Un paio d’anni dopo facevo parte di un gruppo, i Virgo. Ci ammazzavamo di vodka, sparando minchiate sulla vita e sui suoi perché mentre suonavamo fino allo sfinimento Knockin’ On Heaven’s Door in una stanzetta dell’oratorio di Galbiate. Così, dai racconti famigliari, più o meno nello stesso periodo, faceva anche Cesare, che, però, non si accoppava di super alcolici, o forse sì, ma che, diversamente da me, si era messo seriamente con la sua voce, con i suoi sogni e con un sacco di strumenti. “Dovreste conoscervi”, diceva mia mamma. Ma non c’è successo mai perché poi Cesare è diventato subito famosissimo e impegnatissimo.
Ora chi sta leggendo questo raccontino penserà “ok ok, bello ricordare”, e, subito dopo “ma anche chissene…”, chiudendo il ragionamento con una domanda “ma Matteo sto giro dove minchia vuole andare a parare?”.

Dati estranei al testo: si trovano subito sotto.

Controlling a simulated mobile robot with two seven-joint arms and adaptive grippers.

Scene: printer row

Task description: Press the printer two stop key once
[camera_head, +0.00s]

Lo spiego subito. Ieri ho letto un racconto di Cesare, che come me in questo momento ha un libro nelle librerie. Cesare parlava della sua amicizia con Ballo, il suo socio di una vita, descrivendolo in modo bellissimo, con una smisurata dolcezza. Leggerlo era meraviglioso, leggero e soffice, col cuore dentro, come il cornetto della Algida, insomma metteva addosso una decina di sentimenti buoni buonissimi. Ovviamente con le dovute proporzioni, che il famoso lontano parente è un genio, io una mezzasega, pure io, quando scrivo, sono tanto così, che mi piace ricordare su un foglio chi mi ha fatto stare bene bene piuttosto che perdere del tempo per stare a parlare di chi mi vuole male.
E mi sono chiesto “ma se questo modo di vedere il mondo dipendesse un pochino anche da quella canzone, la settima traccia di Vado al Massimo, che si chiama Canzone e ha già tutto dentro lì, l’infinito e smisurato amore per chi ti è accanto?”.